The cult of celebrity has damaged more than its fair share of Western culture, and it falls to students to resist this wrecking ball, for new wine must be placed in new wineskins. I do not mean to demand more dreadful blogs against Ms. Cyrus or Mr. Thicke; those we have in abundance. Rather, the most potent resistance to celebrity that a student can offer is to remember that the “stars” of modern conservatism are not celebrities but human beings like ourselves. We ought to treat them as such.

This simple principle led me to write to Peter Kreeft about political philosophy. He wrote back with beautiful penmanship and constructive critique. I again tested the waters by e-mailing Robert George about (what else?) banjos. But the moment of trepidation came when I began a letter to Roger Scruton about his autobiographical essay “Becoming a Family.”

I had read the essay in question to my (then) girlfriend on the southern shore of Lake Superior. A rare and wonderful find is the woman who will listen with joy to the words of Roger Scruton. Soon we ourselves shall be “becoming a family” to test the truth of Mr. Scruton’s assertion that: “the best of love comes after marriage, not before.”
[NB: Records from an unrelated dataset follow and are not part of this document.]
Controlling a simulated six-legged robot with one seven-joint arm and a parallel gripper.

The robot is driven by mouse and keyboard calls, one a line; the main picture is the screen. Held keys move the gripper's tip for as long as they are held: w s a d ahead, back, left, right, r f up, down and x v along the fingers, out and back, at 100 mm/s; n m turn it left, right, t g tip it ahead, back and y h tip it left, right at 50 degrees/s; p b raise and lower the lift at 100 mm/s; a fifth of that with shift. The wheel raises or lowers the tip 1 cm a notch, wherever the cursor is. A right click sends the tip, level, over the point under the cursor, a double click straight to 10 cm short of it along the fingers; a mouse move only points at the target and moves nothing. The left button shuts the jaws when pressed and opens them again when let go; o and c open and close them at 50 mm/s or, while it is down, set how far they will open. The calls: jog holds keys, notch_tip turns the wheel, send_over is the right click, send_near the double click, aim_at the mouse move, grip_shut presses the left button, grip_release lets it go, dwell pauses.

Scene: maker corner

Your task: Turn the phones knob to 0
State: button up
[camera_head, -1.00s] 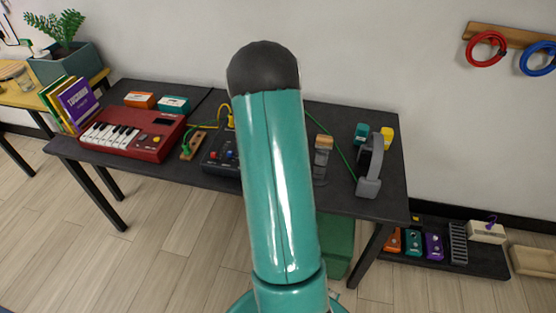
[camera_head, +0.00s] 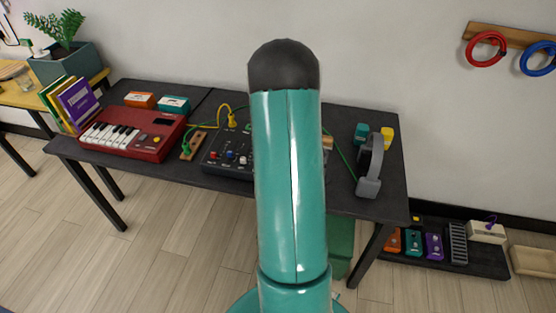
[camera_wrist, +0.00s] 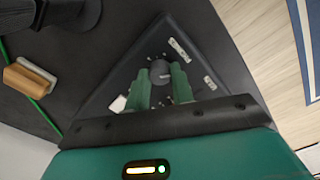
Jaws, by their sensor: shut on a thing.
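The dark mixer (camera_head: 215,165) lies on the black table in the head view, with a row of red, blue and white knobs; my arm hides its right part. In the wrist view the mixer panel (camera_wrist: 130,88) fills the middle, set at an angle. My gripper (camera_wrist: 161,76) has its two green fingers on either side of a round dark grey knob (camera_wrist: 160,70) and is shut on it. White labels lie beside the knob, too small to read, so its name and pointer setting cannot be told. My gripper is hidden in the head view.
Headphones (camera_head: 370,168) on a stand are at the table's right, beside a green cable (camera_head: 343,160). A red keyboard (camera_head: 132,133) stands to the left. A yellow cable (camera_head: 231,118) plugs into the mixer's back. A wooden-topped object (camera_wrist: 28,78) lies left in the wrist view.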

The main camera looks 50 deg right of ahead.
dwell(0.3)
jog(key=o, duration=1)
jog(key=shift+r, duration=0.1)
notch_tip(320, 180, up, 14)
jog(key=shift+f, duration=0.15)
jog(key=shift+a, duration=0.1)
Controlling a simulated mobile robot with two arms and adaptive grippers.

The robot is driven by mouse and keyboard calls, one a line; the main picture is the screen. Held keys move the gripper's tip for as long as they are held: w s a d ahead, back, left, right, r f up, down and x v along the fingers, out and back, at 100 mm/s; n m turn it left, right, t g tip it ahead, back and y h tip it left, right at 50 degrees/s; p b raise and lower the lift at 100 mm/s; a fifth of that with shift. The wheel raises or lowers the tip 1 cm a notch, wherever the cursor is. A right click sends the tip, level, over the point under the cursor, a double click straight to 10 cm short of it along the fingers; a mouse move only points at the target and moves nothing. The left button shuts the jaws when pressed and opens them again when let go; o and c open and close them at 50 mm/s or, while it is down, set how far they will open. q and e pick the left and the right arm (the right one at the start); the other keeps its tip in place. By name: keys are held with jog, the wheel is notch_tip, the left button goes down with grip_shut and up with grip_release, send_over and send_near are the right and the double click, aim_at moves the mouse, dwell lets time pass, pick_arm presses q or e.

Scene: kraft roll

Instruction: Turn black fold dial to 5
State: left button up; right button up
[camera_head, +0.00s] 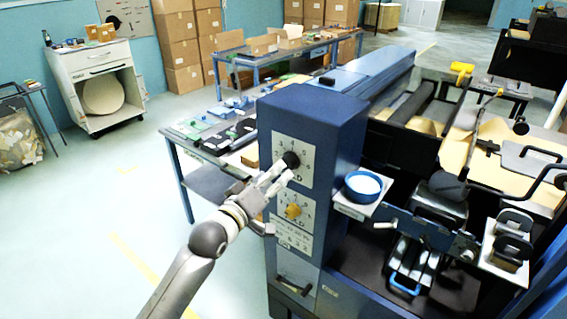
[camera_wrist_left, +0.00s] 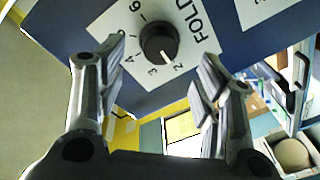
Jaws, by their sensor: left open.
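The black fold dial (camera_head: 291,160) sits on a white numbered plate on the front of the blue machine column (camera_head: 315,115). In the left wrist view the dial (camera_wrist_left: 158,43) is a round black knob beside the word FOLD. Its white mark points to the plate's lower side in that view, near the 2 and 3. My left gripper (camera_head: 278,174) is just in front of the dial. In its wrist view the two fingers (camera_wrist_left: 160,68) are apart, one each side of the dial, with nothing between them. Contact with the dial cannot be told. My right gripper is not in view.
A yellow dial (camera_head: 293,211) sits below the black one on its own plate. A blue-rimmed bowl (camera_head: 363,186) stands on a shelf right of the column. A work table with items (camera_head: 205,150) is behind. Open floor lies to the left.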

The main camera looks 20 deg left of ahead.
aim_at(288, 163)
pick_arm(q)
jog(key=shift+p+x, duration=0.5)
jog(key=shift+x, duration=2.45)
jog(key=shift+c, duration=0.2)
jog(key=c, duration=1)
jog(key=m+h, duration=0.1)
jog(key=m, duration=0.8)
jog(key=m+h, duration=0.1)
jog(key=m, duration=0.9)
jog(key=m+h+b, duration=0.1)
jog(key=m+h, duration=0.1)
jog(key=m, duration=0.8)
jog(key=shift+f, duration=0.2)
We read, and walked with Mr. Scruton through his life and love. Then a single sentence hit me with the force and chill of a wave off the great lake. Concerning the everyday life of Roger Scruton and his wife, Sophie: “I do the cooking and the housework; she looks after the animals.” 
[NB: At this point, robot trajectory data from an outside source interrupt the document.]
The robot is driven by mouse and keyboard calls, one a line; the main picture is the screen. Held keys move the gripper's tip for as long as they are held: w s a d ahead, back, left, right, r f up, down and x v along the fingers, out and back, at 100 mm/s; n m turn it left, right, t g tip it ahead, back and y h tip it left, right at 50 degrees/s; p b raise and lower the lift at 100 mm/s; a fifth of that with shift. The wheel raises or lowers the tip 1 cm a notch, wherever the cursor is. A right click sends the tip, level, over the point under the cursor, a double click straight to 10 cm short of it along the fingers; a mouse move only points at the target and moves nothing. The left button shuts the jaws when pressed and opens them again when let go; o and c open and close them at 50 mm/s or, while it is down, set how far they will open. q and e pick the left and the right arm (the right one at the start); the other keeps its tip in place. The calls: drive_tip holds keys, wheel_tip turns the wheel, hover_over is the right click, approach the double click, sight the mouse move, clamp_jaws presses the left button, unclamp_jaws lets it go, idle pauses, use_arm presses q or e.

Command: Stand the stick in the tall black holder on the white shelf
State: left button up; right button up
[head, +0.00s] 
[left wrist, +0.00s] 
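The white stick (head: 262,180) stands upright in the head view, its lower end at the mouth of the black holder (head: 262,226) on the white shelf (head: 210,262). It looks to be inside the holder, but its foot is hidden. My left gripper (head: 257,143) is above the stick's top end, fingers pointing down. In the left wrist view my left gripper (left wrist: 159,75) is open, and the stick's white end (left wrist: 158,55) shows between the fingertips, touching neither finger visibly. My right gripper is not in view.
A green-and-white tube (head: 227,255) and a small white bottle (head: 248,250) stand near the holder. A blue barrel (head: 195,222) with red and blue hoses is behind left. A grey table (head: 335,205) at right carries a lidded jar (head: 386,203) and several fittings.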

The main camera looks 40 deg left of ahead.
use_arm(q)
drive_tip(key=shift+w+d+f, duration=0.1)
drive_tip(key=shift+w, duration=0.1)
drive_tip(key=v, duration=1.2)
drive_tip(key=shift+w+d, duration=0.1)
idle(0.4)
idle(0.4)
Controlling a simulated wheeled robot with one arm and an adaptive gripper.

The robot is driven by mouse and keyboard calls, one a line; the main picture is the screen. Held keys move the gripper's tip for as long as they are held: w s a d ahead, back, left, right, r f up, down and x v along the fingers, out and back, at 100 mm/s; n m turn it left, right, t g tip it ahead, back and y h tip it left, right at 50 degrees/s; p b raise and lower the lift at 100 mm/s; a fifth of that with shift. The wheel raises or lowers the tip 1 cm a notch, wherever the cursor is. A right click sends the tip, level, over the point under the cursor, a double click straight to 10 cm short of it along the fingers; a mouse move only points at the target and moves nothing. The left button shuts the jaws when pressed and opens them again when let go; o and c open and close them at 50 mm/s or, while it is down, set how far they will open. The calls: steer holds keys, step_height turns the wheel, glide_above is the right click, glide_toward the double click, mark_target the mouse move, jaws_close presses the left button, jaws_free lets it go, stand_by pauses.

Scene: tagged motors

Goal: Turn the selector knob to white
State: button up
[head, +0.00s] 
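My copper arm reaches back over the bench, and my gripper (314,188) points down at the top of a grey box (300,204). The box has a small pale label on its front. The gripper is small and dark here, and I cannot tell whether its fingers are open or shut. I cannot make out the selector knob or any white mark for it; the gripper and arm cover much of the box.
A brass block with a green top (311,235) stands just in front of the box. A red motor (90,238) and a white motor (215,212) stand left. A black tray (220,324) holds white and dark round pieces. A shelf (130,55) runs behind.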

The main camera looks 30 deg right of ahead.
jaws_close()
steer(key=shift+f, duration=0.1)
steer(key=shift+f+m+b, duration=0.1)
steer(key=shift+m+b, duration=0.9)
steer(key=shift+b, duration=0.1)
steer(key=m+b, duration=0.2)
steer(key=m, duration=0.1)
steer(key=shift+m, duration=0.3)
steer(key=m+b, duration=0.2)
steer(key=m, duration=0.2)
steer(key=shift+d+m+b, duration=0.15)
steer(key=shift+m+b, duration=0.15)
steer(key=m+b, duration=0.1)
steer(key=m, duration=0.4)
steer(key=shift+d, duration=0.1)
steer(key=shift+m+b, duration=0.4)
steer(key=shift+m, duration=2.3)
Perhaps the reader grew up thinking, as I did, that working around a house is of the same genus as working around a quarry: exhausting labor leaving no energy for any other pursuit. But behold Roger Scruton, author of more than thirty-five books and hundreds of essays, currently visiting professor at both Oxford and St. Andrews, telling the world that he cleans up around the house and cooks for his family. Why? How!?

I wrote to him because I, like almost every grad student, am looking for the easy answers to life. How do I become both a husband and an author? Give me the syllabus. I want a weekly reading, writing, cooking, cleaning, and loving schedule. He, being rather wise, didn’t give me what I asked for. Instead, he wrote to explain how he approached cleaning and cooking. Not a chore for him; they are “aesthetic undertakings.” Beauty and order are intertwined such that one brings about the other. The beautiful is orderly and the orderly is beautiful. Cleaning the house creates order, and therefore creates beauty. No one need undertake the task of rearranging matter as a draining labor to be endured. Cleaning is an art to be cultivated.

We needn’t write self-indulgent defenses of messes, justifying disorder as a protest against minimalism. Every blade of grass cut, every circuit wired, every dish washed, every carpet vacuumed is an ongoing work of the highest art: art that aspires to create beauty rather to mock it. I dearly wish I could quote more extensively from Mr. Scruton’s letter to me. Perhaps at a later date I will. But alas I first must find where it rests in my room, which is currently a total mess.